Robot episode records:
──────────────────────────────
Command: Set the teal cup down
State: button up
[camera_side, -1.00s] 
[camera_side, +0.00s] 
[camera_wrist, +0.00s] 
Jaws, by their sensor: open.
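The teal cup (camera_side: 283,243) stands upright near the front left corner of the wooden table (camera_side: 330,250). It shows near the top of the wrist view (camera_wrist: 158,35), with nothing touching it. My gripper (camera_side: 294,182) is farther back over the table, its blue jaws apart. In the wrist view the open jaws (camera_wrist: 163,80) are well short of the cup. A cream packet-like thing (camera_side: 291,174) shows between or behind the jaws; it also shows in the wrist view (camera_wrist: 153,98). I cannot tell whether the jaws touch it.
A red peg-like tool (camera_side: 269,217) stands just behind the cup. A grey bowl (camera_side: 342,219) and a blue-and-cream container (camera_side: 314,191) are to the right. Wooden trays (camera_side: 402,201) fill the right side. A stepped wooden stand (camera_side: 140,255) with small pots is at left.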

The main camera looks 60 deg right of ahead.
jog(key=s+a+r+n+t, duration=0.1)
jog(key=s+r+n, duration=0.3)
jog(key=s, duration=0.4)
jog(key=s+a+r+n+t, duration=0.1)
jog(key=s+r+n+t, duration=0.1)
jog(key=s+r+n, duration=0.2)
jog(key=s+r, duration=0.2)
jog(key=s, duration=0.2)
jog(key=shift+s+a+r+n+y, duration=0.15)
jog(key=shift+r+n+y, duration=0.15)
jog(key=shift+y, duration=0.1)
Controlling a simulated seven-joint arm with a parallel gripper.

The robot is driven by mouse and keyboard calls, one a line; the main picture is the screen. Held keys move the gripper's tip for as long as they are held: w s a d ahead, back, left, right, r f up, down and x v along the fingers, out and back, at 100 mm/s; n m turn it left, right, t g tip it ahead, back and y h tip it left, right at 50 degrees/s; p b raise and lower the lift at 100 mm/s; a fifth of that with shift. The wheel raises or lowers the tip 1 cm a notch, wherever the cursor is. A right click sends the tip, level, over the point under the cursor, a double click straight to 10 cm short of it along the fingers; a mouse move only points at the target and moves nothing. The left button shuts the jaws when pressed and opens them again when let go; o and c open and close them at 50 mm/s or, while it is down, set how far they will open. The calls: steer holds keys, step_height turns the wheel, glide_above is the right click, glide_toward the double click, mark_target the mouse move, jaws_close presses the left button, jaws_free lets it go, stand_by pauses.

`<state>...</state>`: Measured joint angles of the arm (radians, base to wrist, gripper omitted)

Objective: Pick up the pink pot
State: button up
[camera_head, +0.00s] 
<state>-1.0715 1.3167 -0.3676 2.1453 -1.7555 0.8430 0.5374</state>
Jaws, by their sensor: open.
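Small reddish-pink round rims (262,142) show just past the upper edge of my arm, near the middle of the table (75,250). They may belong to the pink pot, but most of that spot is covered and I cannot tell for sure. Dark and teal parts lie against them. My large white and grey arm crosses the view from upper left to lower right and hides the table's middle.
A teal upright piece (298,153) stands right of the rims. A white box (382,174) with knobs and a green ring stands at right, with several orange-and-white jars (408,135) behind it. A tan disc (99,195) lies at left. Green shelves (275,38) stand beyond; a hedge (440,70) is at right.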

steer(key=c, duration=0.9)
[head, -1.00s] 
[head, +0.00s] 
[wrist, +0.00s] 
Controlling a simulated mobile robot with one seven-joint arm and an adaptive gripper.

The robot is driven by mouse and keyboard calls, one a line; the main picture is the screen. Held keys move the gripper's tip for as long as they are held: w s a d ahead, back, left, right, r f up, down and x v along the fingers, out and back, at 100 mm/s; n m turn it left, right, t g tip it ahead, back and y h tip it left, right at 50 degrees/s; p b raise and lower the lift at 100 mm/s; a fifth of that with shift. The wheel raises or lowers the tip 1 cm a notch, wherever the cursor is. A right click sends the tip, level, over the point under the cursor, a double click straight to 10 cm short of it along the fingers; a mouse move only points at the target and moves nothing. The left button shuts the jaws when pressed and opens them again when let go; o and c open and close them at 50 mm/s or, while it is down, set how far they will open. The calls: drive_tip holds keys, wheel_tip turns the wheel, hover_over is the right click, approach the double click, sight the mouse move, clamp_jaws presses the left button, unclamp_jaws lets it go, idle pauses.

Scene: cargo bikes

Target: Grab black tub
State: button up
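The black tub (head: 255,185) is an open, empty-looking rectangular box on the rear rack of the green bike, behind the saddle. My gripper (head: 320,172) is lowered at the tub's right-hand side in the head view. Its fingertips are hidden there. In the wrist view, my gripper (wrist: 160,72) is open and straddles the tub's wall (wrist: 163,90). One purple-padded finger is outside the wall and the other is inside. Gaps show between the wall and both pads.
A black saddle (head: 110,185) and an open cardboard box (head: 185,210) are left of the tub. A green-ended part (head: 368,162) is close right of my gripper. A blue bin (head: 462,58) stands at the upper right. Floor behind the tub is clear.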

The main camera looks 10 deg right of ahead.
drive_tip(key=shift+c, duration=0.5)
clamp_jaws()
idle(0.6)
──────────────────────────────
#### [Work required]
From the listing above, collect every line that mentions the word "Controlling".

#### [Task result]
Controlling a simulated seven-joint arm with a parallel gripper.
Controlling a simulated mobile robot with one seven-joint arm and an adaptive gripper.

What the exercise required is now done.